* [GOAL OF THE EXERCISE]: What follows is a listing; give it again exactly, in its entirety.

* [RAW DATA]:
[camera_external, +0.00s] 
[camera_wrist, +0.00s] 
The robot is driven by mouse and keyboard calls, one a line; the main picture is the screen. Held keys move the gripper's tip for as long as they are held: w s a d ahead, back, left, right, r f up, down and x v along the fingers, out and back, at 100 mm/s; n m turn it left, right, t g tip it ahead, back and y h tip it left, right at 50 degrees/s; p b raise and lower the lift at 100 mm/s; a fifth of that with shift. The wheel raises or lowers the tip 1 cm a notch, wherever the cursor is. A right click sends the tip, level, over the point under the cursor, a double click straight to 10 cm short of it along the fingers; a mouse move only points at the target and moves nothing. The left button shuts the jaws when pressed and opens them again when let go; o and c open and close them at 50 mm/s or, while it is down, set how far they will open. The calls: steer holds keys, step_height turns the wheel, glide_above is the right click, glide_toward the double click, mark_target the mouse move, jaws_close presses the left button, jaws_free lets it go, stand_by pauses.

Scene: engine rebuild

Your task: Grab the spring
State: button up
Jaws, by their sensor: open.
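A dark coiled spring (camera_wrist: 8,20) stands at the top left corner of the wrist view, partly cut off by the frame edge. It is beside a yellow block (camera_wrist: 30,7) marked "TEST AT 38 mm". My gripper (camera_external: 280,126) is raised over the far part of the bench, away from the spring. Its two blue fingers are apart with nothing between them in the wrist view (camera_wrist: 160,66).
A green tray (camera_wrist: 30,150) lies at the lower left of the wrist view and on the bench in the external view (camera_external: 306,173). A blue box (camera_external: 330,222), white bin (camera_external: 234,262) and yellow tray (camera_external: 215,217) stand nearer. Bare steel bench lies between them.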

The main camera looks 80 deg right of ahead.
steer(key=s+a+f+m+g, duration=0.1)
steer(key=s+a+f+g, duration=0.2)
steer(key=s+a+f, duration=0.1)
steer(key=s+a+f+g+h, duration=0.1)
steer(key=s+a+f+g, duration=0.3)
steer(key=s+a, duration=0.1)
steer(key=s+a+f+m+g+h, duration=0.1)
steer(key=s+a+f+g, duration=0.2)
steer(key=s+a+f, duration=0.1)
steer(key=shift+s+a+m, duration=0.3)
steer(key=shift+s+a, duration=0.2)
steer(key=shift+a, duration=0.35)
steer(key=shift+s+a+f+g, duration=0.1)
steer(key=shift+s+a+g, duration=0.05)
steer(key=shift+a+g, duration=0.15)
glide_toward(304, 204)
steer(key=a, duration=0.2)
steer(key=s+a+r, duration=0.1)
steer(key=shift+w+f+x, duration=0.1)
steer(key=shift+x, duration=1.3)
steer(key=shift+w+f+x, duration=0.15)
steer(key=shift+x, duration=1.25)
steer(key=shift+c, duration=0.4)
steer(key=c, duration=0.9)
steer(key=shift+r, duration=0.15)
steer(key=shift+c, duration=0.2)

* [SOLUTION FOR THIS EXERCISE]:
[camera_external, +0.00s] 
[camera_wrist, +0.00s] 
The robot is driven by mouse and keyboard calls, one a line; the main picture is the screen. Held keys move the gripper's tip for as long as they are held: w s a d ahead, back, left, right, r f up, down and x v along the fingers, out and back, at 100 mm/s; n m turn it left, right, t g tip it ahead, back and y h tip it left, right at 50 degrees/s; p b raise and lower the lift at 100 mm/s; a fifth of that with shift. The wheel raises or lowers the tip 1 cm a notch, wherever the cursor is. A right click sends the tip, level, over the point under the cursor, a double click straight to 10 cm short of it along the fingers; a mouse move only points at the target and moves nothing. The left button shuts the jaws when pressed and opens them again when let go; o and c open and close them at 50 mm/s or, while it is down, set how far they will open. The calls: steer holds keys, step_height turns the wheel, glide_above is the right click, glide_toward the double click, mark_target the mouse move, jaws_close presses the left button, jaws_free lets it go, stand_by pauses.

Scene: engine rebuild

Your task: Grab the spring
State: button up
Jaws, by their sensor: open.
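A dark coiled spring (camera_wrist: 8,20) stands at the top left corner of the wrist view, partly cut off by the frame edge. It is beside a yellow block (camera_wrist: 30,7) marked "TEST AT 38 mm". My gripper (camera_external: 280,126) is raised over the far part of the bench, away from the spring. Its two blue fingers are apart with nothing between them in the wrist view (camera_wrist: 160,66).
A green tray (camera_wrist: 30,150) lies at the lower left of the wrist view and on the bench in the external view (camera_external: 306,173). A blue box (camera_external: 330,222), white bin (camera_external: 234,262) and yellow tray (camera_external: 215,217) stand nearer. Bare steel bench lies between them.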

The main camera looks 80 deg right of ahead.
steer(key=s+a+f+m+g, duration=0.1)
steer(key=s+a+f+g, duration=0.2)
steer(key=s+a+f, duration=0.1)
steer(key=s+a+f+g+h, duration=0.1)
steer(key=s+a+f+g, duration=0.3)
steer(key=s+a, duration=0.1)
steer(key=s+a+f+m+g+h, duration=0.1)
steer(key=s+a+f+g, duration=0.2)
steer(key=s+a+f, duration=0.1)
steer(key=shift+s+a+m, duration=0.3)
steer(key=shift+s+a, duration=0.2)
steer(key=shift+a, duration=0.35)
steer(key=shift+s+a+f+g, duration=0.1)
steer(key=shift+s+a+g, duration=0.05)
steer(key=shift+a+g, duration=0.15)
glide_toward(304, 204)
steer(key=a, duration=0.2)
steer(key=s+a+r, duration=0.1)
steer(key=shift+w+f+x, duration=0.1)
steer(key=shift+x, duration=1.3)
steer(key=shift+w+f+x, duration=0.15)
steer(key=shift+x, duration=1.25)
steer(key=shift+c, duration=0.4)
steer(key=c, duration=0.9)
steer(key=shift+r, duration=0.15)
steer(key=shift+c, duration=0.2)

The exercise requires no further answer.